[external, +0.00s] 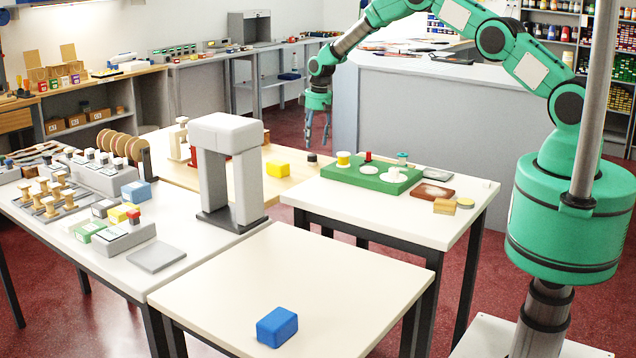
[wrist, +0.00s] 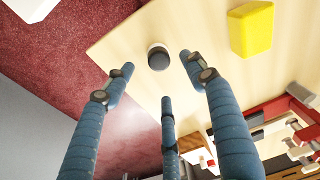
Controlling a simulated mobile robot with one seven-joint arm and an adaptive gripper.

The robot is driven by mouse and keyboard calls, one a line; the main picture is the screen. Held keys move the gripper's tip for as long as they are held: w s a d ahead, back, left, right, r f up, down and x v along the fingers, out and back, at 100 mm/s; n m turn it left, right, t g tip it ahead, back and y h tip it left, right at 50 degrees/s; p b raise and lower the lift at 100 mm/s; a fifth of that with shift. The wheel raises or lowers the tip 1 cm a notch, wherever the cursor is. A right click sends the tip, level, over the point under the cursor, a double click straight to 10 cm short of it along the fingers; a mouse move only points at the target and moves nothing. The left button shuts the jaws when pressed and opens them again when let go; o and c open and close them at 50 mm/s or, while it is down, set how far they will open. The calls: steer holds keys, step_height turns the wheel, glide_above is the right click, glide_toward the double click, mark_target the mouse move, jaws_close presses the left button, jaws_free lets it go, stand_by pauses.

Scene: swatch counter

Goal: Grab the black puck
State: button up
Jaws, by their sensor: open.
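The black puck (external: 312,158) is a small, dark, short cylinder near the far edge of the light wooden table. In the wrist view the puck (wrist: 158,60) has a pale top and dark side, and stands on the wood close to the table edge. My gripper (external: 318,143) hangs at the far side of that table with its fingers pointing down. In the wrist view the blue-grey fingers of my gripper (wrist: 157,72) are spread apart with nothing between them. The puck appears just beyond the fingertips, not visibly touched.
A yellow block (external: 278,169) stands on the wood near the puck; it also shows in the wrist view (wrist: 250,28). A grey arch (external: 228,130) stands nearer the camera. A green board (external: 345,175) with small round pieces lies to the right. Red floor lies beyond the table edge.

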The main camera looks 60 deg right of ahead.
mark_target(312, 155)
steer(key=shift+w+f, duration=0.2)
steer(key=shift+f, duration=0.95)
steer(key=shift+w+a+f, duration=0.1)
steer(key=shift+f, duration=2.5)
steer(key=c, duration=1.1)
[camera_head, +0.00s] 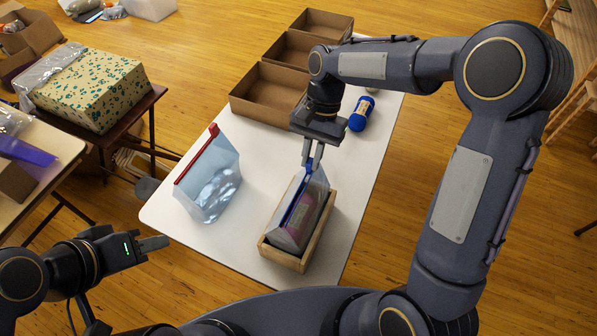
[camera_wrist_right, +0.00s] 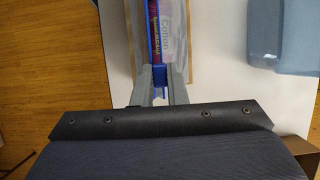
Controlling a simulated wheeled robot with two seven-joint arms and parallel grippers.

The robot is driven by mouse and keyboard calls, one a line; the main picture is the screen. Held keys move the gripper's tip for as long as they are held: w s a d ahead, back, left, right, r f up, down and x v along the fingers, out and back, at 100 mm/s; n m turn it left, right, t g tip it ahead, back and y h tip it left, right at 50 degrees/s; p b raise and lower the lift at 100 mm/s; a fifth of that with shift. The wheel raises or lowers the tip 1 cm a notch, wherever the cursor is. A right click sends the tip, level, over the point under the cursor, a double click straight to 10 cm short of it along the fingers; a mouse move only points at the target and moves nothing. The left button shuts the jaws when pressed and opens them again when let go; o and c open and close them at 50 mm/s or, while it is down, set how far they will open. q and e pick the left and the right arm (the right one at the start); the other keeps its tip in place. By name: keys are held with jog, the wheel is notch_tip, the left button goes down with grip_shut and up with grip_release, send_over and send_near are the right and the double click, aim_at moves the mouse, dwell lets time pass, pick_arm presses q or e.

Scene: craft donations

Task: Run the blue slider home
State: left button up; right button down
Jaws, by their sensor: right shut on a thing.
--------------------------------
- What the exercise asks -
Leave the pictures out, and restate exactly the lines from the start of the records through the one that contains "State: button up".

- Complete output -
[external, +0.00s] 
[wrist, +0.00s] 
Controlling a simulated mobile robot with one seven-joint arm and an adaptive gripper.

The robot is driven by mouse and keyboard calls, one a line; the main picture is the screen. Held keys move the gripper's tip for as long as they are held: w s a d ahead, back, left, right, r f up, down and x v along the fingers, out and back, at 100 mm/s; n m turn it left, right, t g tip it ahead, back and y h tip it left, right at 50 degrees/s; p b raise and lower the lift at 100 mm/s; a fifth of that with shift. The wheel raises or lowers the tip 1 cm a notch, wherever the cursor is. A right click sends the tip, level, over the point under the cursor, a double click straight to 10 cm short of it along the fingers; a mouse move only points at the target and moves nothing. The left button shuts the jaws when pressed and opens them again when let go; o and c open and close them at 50 mm/s or, while it is down, set how far they will open. The calls: steer holds keys, step_height turns the wheel, glide_above is the right click, glide_toward the double click, mark_target the mouse move, jaws_close presses the left button, jaws_free lets it go, stand_by pauses.

Scene: swatch counter

Goal: Grab the black puck
State: button up

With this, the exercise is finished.